Major - P3
The goal of this ticket is to decide whether and how flush_tier and checkpoint operations should be linked in the WiredTiger API. This will provide a place to discuss the options and preserve the discussion. Whatever we decide will be implemented in follow-on tickets.
We have two related operations in WiredTiger today:
- WT_SESSION::checkpoint() takes a checkpoint of the database
- WT_SESSION::flush_tier() flushed the state of tiered tables to object storage.
Today, these APIs calls are independent. The application can call either whenever it chooses. Internally however, there are dependencies between these operations:
- After a successful flush_tier() the state in object storage reflects the most recent checkpoint prior to the flush_tier() operation. I.e., if we were to initial sync, or restore from the cloud objects, that checkpoint is the point WiredTiger would restore to. (MongoDB might subsequently advance the state by replaying the OpLog.)

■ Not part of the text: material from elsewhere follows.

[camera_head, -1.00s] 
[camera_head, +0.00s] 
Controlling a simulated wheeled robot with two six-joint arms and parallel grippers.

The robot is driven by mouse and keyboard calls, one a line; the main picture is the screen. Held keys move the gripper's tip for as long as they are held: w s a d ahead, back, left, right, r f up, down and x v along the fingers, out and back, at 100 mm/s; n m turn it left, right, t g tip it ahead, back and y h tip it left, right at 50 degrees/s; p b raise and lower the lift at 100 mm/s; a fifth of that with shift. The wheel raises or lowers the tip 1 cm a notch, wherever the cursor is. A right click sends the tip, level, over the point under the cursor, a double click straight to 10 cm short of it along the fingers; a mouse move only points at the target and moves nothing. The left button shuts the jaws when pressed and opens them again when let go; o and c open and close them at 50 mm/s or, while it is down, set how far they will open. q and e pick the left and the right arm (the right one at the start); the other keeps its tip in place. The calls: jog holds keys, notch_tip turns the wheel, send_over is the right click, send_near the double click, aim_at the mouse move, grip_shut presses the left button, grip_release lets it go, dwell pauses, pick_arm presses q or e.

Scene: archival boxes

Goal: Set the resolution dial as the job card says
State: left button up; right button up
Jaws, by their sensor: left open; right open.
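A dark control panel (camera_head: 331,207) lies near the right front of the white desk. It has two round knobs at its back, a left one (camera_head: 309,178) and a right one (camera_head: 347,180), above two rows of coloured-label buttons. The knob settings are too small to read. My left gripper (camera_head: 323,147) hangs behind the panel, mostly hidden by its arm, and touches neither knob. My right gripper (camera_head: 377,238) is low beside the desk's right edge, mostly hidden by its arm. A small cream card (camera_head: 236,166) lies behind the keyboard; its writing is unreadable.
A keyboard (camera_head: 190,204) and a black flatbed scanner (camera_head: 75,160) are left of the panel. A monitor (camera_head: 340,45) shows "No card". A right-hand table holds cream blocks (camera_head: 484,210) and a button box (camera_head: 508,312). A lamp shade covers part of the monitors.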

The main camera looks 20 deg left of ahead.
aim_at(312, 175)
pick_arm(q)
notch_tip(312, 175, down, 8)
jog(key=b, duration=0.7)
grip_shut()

- A call to flush_tier() won't actually flush any files to object storage until after a subsequent checkpoint completes. This is how we ensure that any in-flight eviction completes before copying a file to object storage. See
WT-8836for a longer explanation.
The dependency between flush_tier() and a subsequent checkpoint seems like an issue that will be hard to explain and therefore lead to confusion and/or errors.

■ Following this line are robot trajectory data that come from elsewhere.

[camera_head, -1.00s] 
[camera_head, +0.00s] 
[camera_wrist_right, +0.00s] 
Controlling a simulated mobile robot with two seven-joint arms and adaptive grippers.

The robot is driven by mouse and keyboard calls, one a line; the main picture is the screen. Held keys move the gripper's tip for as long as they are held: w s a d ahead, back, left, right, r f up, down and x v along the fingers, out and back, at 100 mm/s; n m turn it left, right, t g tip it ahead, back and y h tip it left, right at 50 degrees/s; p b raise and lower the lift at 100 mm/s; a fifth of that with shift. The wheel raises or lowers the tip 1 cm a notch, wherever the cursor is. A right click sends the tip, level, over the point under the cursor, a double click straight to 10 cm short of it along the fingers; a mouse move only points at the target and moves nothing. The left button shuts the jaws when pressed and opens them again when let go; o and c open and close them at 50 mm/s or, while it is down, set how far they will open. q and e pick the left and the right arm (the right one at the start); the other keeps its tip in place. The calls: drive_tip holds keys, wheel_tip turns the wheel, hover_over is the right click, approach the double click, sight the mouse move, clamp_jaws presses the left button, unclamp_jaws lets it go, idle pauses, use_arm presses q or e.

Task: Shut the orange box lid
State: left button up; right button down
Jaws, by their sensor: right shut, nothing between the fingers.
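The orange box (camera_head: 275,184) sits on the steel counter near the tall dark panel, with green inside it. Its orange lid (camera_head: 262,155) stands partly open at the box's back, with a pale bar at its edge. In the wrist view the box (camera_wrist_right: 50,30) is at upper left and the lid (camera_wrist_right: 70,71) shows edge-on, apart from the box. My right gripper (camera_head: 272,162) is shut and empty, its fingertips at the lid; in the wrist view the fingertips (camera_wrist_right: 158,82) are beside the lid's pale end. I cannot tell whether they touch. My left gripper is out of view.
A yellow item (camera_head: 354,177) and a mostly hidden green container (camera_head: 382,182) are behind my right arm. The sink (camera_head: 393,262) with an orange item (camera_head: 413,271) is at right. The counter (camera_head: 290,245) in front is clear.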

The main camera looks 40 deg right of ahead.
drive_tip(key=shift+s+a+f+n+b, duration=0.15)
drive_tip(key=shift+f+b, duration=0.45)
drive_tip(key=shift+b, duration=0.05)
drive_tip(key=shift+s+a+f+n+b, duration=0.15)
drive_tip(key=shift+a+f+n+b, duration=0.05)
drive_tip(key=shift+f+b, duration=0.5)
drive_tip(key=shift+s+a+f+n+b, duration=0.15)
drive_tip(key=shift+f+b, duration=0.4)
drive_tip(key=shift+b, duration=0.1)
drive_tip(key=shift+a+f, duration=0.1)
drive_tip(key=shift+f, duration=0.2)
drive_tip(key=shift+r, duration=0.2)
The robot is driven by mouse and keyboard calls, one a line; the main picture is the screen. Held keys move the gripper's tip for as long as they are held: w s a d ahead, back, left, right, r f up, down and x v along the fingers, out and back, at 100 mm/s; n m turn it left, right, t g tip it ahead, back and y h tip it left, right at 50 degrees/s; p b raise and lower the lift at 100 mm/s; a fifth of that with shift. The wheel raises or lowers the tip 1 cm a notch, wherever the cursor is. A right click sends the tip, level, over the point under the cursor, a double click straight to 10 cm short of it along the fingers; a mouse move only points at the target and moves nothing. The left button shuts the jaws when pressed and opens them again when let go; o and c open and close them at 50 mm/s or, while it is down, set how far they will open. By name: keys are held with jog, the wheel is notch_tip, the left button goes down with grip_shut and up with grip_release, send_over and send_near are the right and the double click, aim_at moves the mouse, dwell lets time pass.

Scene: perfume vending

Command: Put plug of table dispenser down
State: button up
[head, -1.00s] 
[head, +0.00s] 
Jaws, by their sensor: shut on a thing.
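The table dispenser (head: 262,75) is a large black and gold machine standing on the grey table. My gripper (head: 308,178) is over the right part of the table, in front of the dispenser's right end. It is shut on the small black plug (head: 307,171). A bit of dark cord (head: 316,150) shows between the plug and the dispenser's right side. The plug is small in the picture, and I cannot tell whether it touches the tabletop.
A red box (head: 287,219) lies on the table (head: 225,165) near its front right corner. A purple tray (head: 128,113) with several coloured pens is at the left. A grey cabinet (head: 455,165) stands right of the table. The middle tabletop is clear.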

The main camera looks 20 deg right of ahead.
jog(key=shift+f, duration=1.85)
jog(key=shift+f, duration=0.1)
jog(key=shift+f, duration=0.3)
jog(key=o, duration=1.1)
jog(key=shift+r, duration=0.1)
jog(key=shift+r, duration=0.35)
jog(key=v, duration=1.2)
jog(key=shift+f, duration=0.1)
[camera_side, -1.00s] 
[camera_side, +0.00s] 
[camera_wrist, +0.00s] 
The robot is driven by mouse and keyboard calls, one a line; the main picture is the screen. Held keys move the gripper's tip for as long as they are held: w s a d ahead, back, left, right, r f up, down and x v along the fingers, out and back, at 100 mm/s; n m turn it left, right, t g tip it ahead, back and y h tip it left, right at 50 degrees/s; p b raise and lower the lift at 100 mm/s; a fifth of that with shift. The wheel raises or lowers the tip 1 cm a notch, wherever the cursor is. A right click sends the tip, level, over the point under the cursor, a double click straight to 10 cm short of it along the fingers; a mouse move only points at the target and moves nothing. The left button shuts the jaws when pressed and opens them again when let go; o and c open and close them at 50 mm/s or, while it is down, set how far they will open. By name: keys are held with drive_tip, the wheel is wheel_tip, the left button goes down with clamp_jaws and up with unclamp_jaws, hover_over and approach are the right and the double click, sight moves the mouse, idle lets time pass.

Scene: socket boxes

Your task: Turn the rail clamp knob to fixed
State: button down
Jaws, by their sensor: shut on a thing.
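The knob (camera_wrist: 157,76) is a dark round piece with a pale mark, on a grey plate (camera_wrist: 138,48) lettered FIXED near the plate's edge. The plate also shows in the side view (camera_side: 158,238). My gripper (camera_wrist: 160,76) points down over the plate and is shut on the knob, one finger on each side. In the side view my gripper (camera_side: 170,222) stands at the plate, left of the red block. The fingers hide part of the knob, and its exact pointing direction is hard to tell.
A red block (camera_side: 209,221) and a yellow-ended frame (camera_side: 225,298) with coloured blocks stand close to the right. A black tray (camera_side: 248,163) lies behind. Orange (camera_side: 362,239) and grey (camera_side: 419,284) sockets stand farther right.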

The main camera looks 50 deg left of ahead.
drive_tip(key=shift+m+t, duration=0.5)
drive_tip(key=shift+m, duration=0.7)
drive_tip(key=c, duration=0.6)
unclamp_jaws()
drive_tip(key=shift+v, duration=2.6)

In a discussion today with email@example.com, firstname.lastname@example.org, and email@example.com, we discussed some alternatives.
In particular, it seems that the desired behavior will be for an application to tell us when they want to flush data and will expect the flush to complete without further action by the application (i.e., checkpoint calls). Likewise, the application would also like to minimize the time lag in a couple ways:
- Minimize the time between when flush is called and the time of the checkpoint that gets flushed. I.e., if a flush at time T writes a checkpoint taken at T - X to object storage, then we don't want X to be too big. (Note that I am deliberately being vague about whether T is the time when we call flush_tier() or the time when it completes.)
- Minimize the time it takes for flush_tier() to complete. I.e., if flush_tier() can't complete until a subsequent checkpoint, then we don't want to wait a long time for that checkpoint to happen.
We discussed a couple ways of making the connection between checkpoints and flushes more explicit:
- Eliminate the flush_tier() call and replace it with a checkpoint option that says, take a checkpoint and then flush it.
- Incorporate a following checkpoint into flush_tier(). I.e., after flush_tier() finishes the work it does today, it will trigger a checkpoint rather than waiting for one. Today we have a debug option that does this. So this would make the debug option the normal behavior.
- Incorporate a preceding checkpoint into flush_tier(). Instead of flush capturing whatever the most recent checkpoint was, flush_tier() will trigger a checkpoint and then immediately follow it with a flush. Give that checkpoints sometimes run a long time, this should be smart enough to notice a checkpoint that is already in progress and piggy-back on that instead of triggering yet another checkpoint.
- Some combination of #3 & #4.
- Leave things as they are today.
One constraint is that the design for sharing tiered tables in a replica set assumes that we can pass the results of flush_tier() – a cookie of some sort representing the newly flushed state – to the other replicas. Currently we expect this to happen by having flush_tier() return the cookie to the caller in the server, which can then forward the cookie to other replicas via the OpLog.
So any changes in API will need to provide a way for the server to get the result of a flush.